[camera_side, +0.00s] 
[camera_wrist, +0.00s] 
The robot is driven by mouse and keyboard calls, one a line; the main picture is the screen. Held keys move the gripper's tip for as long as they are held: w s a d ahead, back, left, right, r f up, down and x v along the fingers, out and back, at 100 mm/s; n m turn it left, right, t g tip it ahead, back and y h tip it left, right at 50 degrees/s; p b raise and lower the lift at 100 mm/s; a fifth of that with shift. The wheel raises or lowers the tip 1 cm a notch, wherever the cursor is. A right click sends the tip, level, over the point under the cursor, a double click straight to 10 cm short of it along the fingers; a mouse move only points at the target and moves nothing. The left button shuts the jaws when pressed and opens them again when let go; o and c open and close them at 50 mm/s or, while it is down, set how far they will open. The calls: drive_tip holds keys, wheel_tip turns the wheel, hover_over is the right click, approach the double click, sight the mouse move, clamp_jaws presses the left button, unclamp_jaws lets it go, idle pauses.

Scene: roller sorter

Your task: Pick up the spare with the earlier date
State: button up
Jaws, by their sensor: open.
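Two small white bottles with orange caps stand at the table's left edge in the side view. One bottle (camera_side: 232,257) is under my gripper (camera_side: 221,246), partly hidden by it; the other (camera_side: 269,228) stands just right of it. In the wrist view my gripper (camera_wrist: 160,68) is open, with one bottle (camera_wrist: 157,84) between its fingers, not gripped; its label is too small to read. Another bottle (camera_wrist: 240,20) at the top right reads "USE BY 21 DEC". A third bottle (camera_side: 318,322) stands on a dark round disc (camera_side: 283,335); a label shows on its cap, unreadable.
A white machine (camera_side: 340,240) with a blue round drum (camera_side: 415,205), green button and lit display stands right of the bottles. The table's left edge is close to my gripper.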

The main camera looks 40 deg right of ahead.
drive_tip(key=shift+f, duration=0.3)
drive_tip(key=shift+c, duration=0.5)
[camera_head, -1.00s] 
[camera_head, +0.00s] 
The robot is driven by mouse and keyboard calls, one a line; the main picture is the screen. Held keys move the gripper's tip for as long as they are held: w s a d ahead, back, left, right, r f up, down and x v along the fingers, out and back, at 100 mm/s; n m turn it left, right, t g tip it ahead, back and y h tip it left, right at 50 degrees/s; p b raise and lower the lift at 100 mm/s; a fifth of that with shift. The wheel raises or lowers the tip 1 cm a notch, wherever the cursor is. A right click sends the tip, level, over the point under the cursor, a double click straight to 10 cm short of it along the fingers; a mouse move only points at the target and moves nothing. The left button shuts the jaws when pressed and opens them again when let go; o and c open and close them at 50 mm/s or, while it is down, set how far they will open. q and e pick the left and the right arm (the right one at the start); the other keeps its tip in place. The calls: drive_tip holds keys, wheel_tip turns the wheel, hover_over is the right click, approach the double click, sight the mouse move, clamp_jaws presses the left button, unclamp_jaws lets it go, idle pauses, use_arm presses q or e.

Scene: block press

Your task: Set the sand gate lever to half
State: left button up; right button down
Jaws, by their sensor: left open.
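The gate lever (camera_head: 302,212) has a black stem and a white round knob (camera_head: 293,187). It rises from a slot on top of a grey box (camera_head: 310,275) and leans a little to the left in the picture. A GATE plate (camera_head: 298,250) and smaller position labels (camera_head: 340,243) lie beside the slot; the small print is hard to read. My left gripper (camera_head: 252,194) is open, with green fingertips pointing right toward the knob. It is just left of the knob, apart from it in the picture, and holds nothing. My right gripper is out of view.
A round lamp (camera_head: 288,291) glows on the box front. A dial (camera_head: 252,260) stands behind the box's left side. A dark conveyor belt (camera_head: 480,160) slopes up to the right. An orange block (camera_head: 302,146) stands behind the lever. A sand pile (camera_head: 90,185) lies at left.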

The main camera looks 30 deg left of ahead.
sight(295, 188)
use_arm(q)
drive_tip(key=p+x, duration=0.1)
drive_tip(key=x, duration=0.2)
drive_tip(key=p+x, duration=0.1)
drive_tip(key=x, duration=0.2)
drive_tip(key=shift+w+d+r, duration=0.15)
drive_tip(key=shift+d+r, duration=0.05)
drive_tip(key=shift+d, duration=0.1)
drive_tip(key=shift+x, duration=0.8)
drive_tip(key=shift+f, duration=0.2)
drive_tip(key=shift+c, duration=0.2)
-------
Each line of the material should be echoed exactly.

[camera_side, +0.00s] 
[camera_wrist, +0.00s] 
The robot is driven by mouse and keyboard calls, one a line; the main picture is the screen. Held keys move the gripper's tip for as long as they are held: w s a d ahead, back, left, right, r f up, down and x v along the fingers, out and back, at 100 mm/s; n m turn it left, right, t g tip it ahead, back and y h tip it left, right at 50 degrees/s; p b raise and lower the lift at 100 mm/s; a fifth of that with shift. The wheel raises or lowers the tip 1 cm a notch, wherever the cursor is. A right click sends the tip, level, over the point under the cursor, a double click straight to 10 cm short of it along the fingers; a mouse move only points at the target and moves nothing. The left button shuts the jaws when pressed and opens them again when let go; o and c open and close them at 50 mm/s or, while it is down, set how far they will open. The calls: drive_tip holds keys, wheel_tip turns the wheel, hover_over is the right click, approach the double click, sight the mouse move, clamp_jaws presses the left button, unclamp_jaws lets it go, idle pauses.

Scene: roller sorter

Your task: Pick up the spare with the earlier date
State: button up
Jaws, by their sensor: open.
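Two small white bottles with orange caps stand at the table's left edge in the side view. One bottle (camera_side: 232,257) is under my gripper (camera_side: 221,246), partly hidden by it; the other (camera_side: 269,228) stands just right of it. In the wrist view my gripper (camera_wrist: 160,68) is open, with one bottle (camera_wrist: 157,84) between its fingers, not gripped; its label is too small to read. Another bottle (camera_wrist: 240,20) at the top right reads "USE BY 21 DEC". A third bottle (camera_side: 318,322) stands on a dark round disc (camera_side: 283,335); a label shows on its cap, unreadable.
A white machine (camera_side: 340,240) with a blue round drum (camera_side: 415,205), green button and lit display stands right of the bottles. The table's left edge is close to my gripper.

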The main camera looks 40 deg right of ahead.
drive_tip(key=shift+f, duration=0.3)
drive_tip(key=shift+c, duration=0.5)
[camera_head, -1.00s] 
[camera_head, +0.00s] 
The robot is driven by mouse and keyboard calls, one a line; the main picture is the screen. Held keys move the gripper's tip for as long as they are held: w s a d ahead, back, left, right, r f up, down and x v along the fingers, out and back, at 100 mm/s; n m turn it left, right, t g tip it ahead, back and y h tip it left, right at 50 degrees/s; p b raise and lower the lift at 100 mm/s; a fifth of that with shift. The wheel raises or lowers the tip 1 cm a notch, wherever the cursor is. A right click sends the tip, level, over the point under the cursor, a double click straight to 10 cm short of it along the fingers; a mouse move only points at the target and moves nothing. The left button shuts the jaws when pressed and opens them again when let go; o and c open and close them at 50 mm/s or, while it is down, set how far they will open. q and e pick the left and the right arm (the right one at the start); the other keeps its tip in place. The calls: drive_tip holds keys, wheel_tip turns the wheel, hover_over is the right click, approach the double click, sight the mouse move, clamp_jaws presses the left button, unclamp_jaws lets it go, idle pauses, use_arm presses q or e.

Scene: block press

Your task: Set the sand gate lever to half
State: left button up; right button down
Jaws, by their sensor: left open.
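The gate lever (camera_head: 302,212) has a black stem and a white round knob (camera_head: 293,187). It rises from a slot on top of a grey box (camera_head: 310,275) and leans a little to the left in the picture. A GATE plate (camera_head: 298,250) and smaller position labels (camera_head: 340,243) lie beside the slot; the small print is hard to read. My left gripper (camera_head: 252,194) is open, with green fingertips pointing right toward the knob. It is just left of the knob, apart from it in the picture, and holds nothing. My right gripper is out of view.
A round lamp (camera_head: 288,291) glows on the box front. A dial (camera_head: 252,260) stands behind the box's left side. A dark conveyor belt (camera_head: 480,160) slopes up to the right. An orange block (camera_head: 302,146) stands behind the lever. A sand pile (camera_head: 90,185) lies at left.

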The main camera looks 30 deg left of ahead.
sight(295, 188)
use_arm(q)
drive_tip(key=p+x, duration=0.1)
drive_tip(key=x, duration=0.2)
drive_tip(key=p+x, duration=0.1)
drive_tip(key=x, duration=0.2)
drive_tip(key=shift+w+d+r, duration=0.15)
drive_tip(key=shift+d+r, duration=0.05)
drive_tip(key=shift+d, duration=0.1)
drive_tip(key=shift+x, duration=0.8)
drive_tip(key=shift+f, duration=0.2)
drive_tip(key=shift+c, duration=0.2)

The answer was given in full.